Россия перед лицом истории. Конец эпохи национального предательства? - страница 24
Это не просто столкновение корыстных амбиций – это обособление в пока еще едином глобальном рынке весьма значительных кусков, которые оказываются не по зубам даже могущественному глобальному бизнесу.
Это слабые и не сознающие себя, но тем не менее достаточно стойкие и уже нащупавшие друг друга зародыши будущего, которые в совокупности, несмотря на всю глубину различий между ними (а отчасти, возможно, и благодаря ей) способны оказать определяющее влияние на формирование новых правил игры и в целом архитектуры мира после его срыва в глобальную депрессию.
Российские мыслители, – в частности, М. Хазин и А. Фурсов, – каждый по-своему, но в принципе в один голос указывают, что завершение глобального проекта либерализма с исторической точки зрения вполне закономерно совпало с его победой.
В 1991 году уничтожением Советского Союза было завершено формирование единого глобального рынка, – и уже в 1994 году мексиканский кризис сигнализировал о начале проблем, связанных с загниванием глобальных монополий.
Стратегическая исчерпанность либерального проекта стала очевидной миру уже в ходе долгового кризиса развивающихся и неразвитых стран в 1997–1999 годах.

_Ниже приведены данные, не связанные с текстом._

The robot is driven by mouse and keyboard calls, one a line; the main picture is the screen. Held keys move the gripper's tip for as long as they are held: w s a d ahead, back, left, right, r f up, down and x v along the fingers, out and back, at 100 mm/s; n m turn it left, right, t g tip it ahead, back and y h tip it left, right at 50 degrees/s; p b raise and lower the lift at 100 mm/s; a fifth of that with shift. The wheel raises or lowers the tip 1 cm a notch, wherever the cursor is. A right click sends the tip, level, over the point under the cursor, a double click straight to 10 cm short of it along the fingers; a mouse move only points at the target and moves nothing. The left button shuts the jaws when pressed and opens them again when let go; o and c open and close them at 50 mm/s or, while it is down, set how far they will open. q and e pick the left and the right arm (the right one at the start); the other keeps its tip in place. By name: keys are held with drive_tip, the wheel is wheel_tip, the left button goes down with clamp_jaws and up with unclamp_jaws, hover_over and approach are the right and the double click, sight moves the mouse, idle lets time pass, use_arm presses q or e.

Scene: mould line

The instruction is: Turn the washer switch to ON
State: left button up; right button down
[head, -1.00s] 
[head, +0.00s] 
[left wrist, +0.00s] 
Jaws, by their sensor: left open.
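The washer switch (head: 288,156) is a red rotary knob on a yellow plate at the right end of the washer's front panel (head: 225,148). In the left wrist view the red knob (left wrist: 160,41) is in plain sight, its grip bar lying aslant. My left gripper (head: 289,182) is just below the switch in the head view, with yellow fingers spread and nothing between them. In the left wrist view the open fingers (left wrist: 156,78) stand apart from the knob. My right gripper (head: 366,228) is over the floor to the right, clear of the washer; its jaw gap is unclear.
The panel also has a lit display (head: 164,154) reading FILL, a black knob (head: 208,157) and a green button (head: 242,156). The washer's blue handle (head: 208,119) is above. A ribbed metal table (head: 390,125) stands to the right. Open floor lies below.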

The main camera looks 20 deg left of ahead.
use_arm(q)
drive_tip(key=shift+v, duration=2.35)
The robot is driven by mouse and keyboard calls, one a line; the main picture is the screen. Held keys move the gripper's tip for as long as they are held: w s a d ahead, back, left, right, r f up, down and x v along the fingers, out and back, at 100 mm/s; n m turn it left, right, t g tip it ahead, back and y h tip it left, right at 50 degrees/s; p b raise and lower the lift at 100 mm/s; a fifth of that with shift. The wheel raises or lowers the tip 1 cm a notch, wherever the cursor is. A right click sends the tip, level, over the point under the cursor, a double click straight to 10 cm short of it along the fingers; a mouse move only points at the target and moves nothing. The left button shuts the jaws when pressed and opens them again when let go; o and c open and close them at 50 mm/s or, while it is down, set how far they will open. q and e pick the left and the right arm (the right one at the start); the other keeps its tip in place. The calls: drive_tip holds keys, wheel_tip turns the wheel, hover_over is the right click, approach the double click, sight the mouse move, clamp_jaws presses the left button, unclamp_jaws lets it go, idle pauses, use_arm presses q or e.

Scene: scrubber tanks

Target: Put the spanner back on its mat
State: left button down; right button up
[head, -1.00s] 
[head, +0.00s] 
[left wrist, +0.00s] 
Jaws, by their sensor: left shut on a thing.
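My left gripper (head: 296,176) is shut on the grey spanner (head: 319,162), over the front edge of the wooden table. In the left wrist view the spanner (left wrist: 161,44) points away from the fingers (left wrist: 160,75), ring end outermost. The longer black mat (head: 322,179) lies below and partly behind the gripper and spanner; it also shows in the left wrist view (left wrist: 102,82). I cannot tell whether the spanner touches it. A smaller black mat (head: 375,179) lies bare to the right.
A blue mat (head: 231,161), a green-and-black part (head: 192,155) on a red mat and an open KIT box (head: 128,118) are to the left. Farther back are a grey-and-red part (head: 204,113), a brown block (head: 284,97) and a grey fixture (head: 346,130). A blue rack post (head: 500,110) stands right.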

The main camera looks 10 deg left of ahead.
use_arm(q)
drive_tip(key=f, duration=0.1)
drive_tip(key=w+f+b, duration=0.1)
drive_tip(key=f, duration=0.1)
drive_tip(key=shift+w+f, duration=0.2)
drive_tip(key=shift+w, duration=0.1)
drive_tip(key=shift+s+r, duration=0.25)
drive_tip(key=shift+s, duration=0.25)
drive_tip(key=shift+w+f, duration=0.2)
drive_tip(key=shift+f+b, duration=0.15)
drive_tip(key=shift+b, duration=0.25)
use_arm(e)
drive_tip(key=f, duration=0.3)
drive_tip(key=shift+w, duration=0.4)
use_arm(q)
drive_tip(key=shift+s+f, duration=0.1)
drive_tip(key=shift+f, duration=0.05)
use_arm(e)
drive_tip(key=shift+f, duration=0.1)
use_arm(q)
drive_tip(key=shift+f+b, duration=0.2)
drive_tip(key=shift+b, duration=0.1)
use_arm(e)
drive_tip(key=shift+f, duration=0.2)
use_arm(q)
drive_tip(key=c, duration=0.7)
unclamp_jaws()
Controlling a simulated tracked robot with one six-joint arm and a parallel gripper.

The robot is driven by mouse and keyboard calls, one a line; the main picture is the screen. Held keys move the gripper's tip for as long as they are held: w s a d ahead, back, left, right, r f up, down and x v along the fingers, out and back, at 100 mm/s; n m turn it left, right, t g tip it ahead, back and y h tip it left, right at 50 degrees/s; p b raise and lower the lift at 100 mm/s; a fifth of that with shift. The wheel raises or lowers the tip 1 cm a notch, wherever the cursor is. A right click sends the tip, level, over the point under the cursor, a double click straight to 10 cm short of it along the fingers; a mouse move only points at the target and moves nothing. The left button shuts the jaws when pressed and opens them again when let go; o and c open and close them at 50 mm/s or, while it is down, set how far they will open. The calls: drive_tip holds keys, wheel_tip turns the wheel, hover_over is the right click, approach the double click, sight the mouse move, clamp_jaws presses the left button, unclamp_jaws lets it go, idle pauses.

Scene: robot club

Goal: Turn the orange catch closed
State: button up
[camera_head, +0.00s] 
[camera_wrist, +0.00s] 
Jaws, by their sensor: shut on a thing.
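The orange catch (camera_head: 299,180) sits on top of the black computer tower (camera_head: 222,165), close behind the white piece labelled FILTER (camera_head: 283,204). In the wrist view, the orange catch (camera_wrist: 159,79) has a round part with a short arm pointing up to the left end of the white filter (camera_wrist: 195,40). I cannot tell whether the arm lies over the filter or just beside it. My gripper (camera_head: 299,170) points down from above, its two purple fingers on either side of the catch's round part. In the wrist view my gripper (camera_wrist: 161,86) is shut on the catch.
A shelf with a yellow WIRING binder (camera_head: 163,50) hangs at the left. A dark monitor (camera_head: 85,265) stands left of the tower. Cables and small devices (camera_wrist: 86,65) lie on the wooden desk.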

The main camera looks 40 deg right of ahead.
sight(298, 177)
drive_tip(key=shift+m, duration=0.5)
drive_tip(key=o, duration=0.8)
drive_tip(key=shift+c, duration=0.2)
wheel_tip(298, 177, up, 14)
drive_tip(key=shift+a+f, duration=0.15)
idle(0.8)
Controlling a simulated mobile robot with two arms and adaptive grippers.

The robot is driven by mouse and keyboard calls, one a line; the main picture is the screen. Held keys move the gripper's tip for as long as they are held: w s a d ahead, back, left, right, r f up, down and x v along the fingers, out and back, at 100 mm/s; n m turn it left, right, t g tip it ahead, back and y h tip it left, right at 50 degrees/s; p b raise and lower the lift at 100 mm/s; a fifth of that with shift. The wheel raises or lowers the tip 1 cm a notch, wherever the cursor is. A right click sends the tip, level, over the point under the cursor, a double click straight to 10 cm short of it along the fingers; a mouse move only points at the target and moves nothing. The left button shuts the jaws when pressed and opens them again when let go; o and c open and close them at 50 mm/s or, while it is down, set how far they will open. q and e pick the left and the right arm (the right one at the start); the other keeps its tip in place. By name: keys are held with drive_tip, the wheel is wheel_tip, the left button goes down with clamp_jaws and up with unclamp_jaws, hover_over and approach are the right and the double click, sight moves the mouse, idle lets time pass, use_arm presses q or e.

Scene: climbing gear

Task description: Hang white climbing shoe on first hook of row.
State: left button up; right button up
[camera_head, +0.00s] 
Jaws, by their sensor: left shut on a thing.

Срыв в глобальную депрессию ставит на повестку дня существование не одной лишь только России, но и всего человечества как такового.
В частности, становится непонятно, как в принципе удастся развивать технологии в условиях умирающей системой кредитования, да еще и без военной угрозы, которая одна создает должные стимулы по их развитию?
Более того, непонятно, как вообще сохранять технологии в условиях кризиса науки и образования, вызванных кризисом современного знания как такового из-за снижения познаваемости мира.
В США, например, накопленная инфраструктура уже обветшала, так как общественные блага (и, соответственно, общественные усилия) нерентабельны с точки зрения фирмы, – а ведь разрушение технологической инфраструктуры будет означать быструю примитивизацию жизни и радикальное сокращение численности человечества.
Если подниматься на философский уровень – как сохранять человеческий облик в ситуации, когда господствующая идеология либерализма принципиально отрицает мораль как таковую (яркой иллюстрацией этого служит неожиданно истерическая реакция Чубайса даже на простое упоминание Достоевского), а резкое ухудшение условий жизни создает сильнейший соблазн отказа от моральных норм, сохраняющихся «по инерции»?
Решение этих проблем представляется взаимосвязанным, ибо сохранение технологий и их развитие позволит сохранить и даже повысить массовый уровень жизни, что, в свою очередь, создаст предпосылки для предотвращения расчеловечивания.
И, напротив, падение уровня жизни – даже временное – может привести к падению численности специалистов ниже критического уровня, утрате технологий и срыву человечества в новые «Темные века» даже не по социально-политическим, а по сугубо кадровым и технологическим, материальным причинам.
Уникальность России – и ее главный в настоящее время исторический шанс – заключается (разумеется, среди прочего) в русской культуре (понимаемой в широком смысле этого слова, как образ действия и мировосприятие), созидающей нашу цивилизацию.
Эта культура является в настоящее время единственной культурой мира, которая одновременно и отрицает либеральный идеал вседозволенности (с основой на справедливость, то есть на мораль), создавая возможность сохранять человеческий облик даже в тяжелейших условиях, и имеет серьезнейший опыт развития технологий. При этом исторически технологии развивались носителями этой культуры преимущественно не на частной, а на государственной основе (задолго до Советской власти, еще на казенных оружейных мануфактурах), – что в условиях депрессии представляется единственно возможной формой устойчивого развития общества.